• WHAT IS BEING ASKED: Skip the pictures, please, and write out exactly the lines from the opening of the data through the line containing "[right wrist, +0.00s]".

• SUPPLIED MATERIAL:
= = = = = = =
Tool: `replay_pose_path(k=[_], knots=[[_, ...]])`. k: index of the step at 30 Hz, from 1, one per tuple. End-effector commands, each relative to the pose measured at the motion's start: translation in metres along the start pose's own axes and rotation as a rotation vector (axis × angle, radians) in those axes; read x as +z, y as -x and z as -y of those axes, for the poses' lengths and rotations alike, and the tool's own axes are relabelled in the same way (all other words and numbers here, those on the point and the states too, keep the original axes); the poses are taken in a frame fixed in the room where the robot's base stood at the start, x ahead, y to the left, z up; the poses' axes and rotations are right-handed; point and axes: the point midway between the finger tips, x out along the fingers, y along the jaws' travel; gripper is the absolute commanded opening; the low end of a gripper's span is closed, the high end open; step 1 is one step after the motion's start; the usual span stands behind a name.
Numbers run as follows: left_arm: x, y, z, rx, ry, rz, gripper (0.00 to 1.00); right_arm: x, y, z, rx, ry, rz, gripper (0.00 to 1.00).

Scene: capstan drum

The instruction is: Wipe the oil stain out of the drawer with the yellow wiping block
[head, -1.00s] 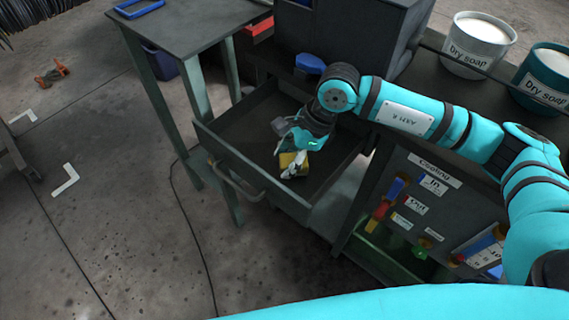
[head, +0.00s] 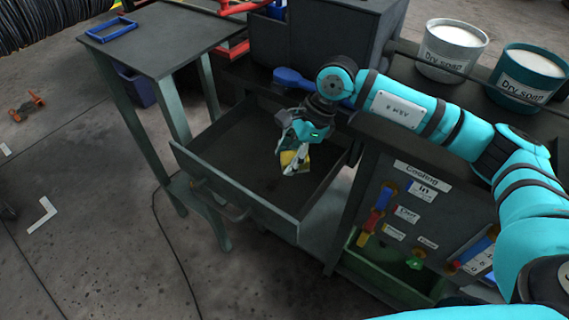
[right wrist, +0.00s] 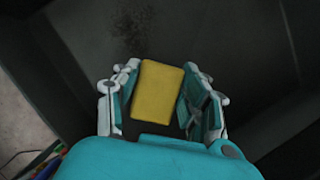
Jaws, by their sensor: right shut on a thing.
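The yellow wiping block (head: 288,158) is between the fingers of my right gripper (head: 295,160), low inside the open drawer (head: 235,197). In the right wrist view the block (right wrist: 157,90) sits between the two finger pads of the right gripper (right wrist: 158,98), which is shut on it. A dark speckled oil stain (right wrist: 133,25) shows on the drawer floor beyond the block in the right wrist view. I cannot tell whether the block touches the floor. My left gripper is not in view.
A dark box (head: 325,45) stands on the bench behind the drawer, with a blue object (head: 293,78) before it. Two dry soap buckets (head: 452,50) stand at the back right. A valve panel (head: 415,215) is right of the drawer. A side table (head: 160,40) stands left.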

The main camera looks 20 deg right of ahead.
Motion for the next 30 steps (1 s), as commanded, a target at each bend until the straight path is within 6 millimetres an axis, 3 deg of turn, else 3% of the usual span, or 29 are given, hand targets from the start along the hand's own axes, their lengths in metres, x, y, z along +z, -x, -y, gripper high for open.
= = = = = = =
• THE OUTPUT:
Tool: `replay_pose_path(k=[_], knots=[[_, ...]])`. k: index of the step at 30 Hz, from 1, one per tuple. End-effector commands, each relative to the pose measured at the motion's start: translation in metres along the start pose's own axes and rotation as a rotation vector (axis × angle, radians) in those axes; read x as +z, y as -x and z as -y of those axes, for the poses' lengths and rotations alike, and the tool's own axes are relabelled in the same way (all other words and numbers here, those on the point and the states too, keep the original axes); the poses are taken in a frame fixed in the room where the robot's base stood at the start, x ahead, y to the left, z up; the poses' axes and rotations are right-handed; point and axes: the point midway between the finger tips, x out along the fingers, y along the jaws' travel; gripper is the absolute commanded opening; the low end of a gripper's span is closed, the high end open; step 1 is one step after the motion's start; the usual span stands behind a name.
Numbers run as follows: left_arm: x, y, z, rx, ry, rz, gripper (0.00 to 1.00); right_arm: x, y, z, rx, ry, rz, gripper (0.00 to 1.00).

Scene: capstan drum

The instruction is: Wipe the oil stain out of the drawer with the yellow wiping block
[head, -1.00s] 
[head, +0.00s] 
[right wrist, +0.00s] 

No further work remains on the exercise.